Un vol de papillons arrêté dans l'extase.


Me voilà de plus confortée par l'apparition ou la récurrence de deux ou trois mots de ce poème quelques fois au fil de cette matinée de lecture, des synchronicités comme s'il en pleuvait...  D'abord, le mot "frêle", comme la "ligne frêle", pour ne pas dire "ligne claire", du dessinateur François Avril, au trait rappelant à la fois Sempé, Lyonel Feininger et Paul Klee, à son meilleur dans les images de paysages rêvés ou d'architectures urbaines, et qui signe les dessins des "Poèmes de Victor Hugo" parus chez Bayard Jeunesse, une anthologie proposée par Benoît Marchon, joli ouvrage en sélection à la Joie par les livres,

 

Puis le mot "urne", pas toujours funéraire mais sait-on ce que Demain dès l'aube sera fait ? Ce mot  Celui-ci rencontré dans les dialogues du film "Amour", ou "Liebe", de Michael Haneke, Palme d'Or du Festival de Cannes 2012, dont je viens de lire le scénario poignant et implacable, les mots sont aussi des images. Jean-Louis Trintignant, incarnant Georges, mari amoureux par delà le bien et le mal, ou le meilleur et le pire, d'Anne, octogénaire malmenée et diminuée par des attaques successives, Emmanuelle Riva, qui écoute le récit fait par son mari, tout  d'ironie et de mise à distance, d'un enterrement d'un ami, auquel elle n'assista pas.  

 

 

 

(extrait) "Ensuite l'urne a été posée sur un brancard immense qui était visiblement conçu pour un cercueil et on est sortis sous la pluie.
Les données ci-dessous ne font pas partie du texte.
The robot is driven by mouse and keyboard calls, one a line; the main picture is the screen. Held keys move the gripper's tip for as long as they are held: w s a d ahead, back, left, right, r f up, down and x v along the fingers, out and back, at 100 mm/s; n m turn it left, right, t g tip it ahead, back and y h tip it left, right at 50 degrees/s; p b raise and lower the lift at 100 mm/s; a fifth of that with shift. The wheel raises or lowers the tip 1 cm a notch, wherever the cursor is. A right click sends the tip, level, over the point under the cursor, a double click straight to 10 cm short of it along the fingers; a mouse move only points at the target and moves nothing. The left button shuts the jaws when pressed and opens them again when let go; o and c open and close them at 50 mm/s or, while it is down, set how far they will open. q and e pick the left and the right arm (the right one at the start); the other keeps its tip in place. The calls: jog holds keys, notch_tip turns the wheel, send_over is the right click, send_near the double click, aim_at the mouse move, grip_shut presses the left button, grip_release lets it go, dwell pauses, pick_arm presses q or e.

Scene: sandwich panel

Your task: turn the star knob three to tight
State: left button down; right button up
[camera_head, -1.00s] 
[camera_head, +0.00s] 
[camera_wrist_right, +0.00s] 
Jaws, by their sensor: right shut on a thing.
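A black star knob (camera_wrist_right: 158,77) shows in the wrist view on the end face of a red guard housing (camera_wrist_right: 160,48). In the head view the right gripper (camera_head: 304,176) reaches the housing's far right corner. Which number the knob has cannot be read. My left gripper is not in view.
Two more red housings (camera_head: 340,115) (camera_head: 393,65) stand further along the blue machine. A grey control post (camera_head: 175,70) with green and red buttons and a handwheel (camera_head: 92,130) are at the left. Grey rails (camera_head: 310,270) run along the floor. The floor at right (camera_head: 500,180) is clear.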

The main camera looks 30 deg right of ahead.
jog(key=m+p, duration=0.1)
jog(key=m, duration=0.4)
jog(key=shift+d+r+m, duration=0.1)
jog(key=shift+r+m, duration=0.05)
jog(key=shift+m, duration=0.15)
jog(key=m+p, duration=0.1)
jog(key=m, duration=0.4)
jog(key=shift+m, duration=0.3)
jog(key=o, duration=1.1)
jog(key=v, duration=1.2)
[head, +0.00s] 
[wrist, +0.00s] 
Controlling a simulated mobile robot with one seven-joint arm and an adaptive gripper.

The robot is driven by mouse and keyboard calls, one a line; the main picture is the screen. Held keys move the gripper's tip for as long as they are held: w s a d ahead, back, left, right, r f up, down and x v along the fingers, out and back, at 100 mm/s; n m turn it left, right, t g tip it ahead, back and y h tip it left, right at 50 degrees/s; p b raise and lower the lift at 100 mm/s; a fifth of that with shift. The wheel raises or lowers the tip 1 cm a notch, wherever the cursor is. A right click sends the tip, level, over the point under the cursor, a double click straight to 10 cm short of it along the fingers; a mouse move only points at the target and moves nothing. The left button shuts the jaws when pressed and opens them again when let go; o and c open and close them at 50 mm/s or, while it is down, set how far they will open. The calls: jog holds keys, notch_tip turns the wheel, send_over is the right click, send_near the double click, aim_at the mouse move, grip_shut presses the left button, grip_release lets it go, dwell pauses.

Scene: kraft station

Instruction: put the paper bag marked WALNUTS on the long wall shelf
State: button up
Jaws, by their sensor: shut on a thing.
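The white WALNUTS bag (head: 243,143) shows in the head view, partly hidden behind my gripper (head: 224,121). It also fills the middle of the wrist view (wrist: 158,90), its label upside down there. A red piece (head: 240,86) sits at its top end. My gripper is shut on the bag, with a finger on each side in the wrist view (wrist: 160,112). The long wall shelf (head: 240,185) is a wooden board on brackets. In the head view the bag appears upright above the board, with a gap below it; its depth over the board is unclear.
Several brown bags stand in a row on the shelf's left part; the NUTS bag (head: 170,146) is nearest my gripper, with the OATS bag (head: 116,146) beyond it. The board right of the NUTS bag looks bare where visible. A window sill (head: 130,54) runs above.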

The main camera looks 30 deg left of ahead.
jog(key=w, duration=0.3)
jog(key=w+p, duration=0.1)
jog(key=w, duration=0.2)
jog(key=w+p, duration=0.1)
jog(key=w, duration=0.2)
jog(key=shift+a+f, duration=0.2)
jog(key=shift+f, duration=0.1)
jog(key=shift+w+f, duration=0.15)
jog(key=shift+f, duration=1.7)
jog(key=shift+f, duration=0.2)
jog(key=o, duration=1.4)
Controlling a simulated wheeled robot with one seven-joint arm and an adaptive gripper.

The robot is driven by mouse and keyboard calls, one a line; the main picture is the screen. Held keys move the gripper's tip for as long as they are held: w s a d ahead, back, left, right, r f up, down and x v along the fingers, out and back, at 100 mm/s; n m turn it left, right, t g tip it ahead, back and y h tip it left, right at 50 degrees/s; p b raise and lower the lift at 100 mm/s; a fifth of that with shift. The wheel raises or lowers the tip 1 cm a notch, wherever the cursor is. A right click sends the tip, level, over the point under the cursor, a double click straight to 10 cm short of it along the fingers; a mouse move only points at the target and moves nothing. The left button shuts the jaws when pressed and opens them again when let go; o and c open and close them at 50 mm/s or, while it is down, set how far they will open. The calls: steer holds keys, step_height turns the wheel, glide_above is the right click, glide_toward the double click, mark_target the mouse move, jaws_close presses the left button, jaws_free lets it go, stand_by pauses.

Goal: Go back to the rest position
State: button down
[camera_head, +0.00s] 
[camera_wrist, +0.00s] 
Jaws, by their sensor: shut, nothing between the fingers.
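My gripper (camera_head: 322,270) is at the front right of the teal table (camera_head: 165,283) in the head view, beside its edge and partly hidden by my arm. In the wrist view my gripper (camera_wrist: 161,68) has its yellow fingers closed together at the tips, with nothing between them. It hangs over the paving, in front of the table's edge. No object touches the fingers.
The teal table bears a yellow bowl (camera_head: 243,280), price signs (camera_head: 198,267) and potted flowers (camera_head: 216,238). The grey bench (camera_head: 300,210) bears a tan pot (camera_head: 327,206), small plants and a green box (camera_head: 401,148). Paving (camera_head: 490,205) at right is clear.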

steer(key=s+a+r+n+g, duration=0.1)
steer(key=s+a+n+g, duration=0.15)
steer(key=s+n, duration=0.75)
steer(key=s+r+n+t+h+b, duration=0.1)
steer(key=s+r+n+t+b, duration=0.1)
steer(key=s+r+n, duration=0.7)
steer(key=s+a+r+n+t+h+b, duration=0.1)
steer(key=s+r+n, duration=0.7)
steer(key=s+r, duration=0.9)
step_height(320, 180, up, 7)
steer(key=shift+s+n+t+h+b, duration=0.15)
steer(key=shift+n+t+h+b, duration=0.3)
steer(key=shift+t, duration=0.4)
Ils ont placé l'urne sur un petit véhicule électrique qui a roulé au pas pendant une éternité jusqu'au petit trou qu'ils avaient creusé. Beaucoup de gens pouffaient".

 

Autre genre d'urne, le mot ou expression "pot de chambre", objet d'une énigme ou devinette du malicieux Victor Hugo, elle aussi sélectionnée dans ce recueil de poèmes du grand homme, destiné à la jeunesse. C'est drôle, de l'importance de la défécation et des ses conditions d'exécution, dans nos vies étriquées en appartement dotés des modernes commodités, jusqu'aux maisons ou abris de campagne, en passant par tous les usages du monde en cette matière.

 

Énigme, V. Hugo

 

"Je me remplis quand on se vide,

Fort rarement on se passe de moi :

Je renferme en mon sein le dur et le liquide,

Je sers au riche, au pauvre, au duc et même au roi"

 

L'"Énigme" de Hugo est ilustrée par François Avril par l'image noire et bleue d'une chambre à coucher, un peu triste et vieillotte, au papier peint à rayures, meubles sages et rangés, avec un oreiller blanc à la têete d'un lit vide, sous lequel se cache une tache rose, le pot de chambre. Ce qui ne manqua pas de me rappeler la lecture du sinistrement magnifique scénario du film d'Haneke, où Emmanuelle Riva se retrouve trempée d'urine un matin, après avoir auparavant renversé d'impuissance la vaisselle et la lampe placées sur sa table de nuit. Il y a tout ça aussi sur l'image d'Avril, même le début et la fin de l'histoire, Emmanuelle Riva  libérée par un oreiller fermement appliqué dans un dernier acte d'"Amour" par son mari sur sa face.  

 

Mais avant d'être la métonymie du sens de nos vies, mais si, je le retrouverai encore ailleurs, sous une plume d'enfant, dans un joli haïku, le même vase de nuit :

 

"Première neige

Un sacré trésor

Ce vieux pot de chambre !"

Issa

 

lu dans "Mon livre de Haïkus à dire, à lire et à inventer" de Jean-Luc Malineau (Albin Michel jeunesse)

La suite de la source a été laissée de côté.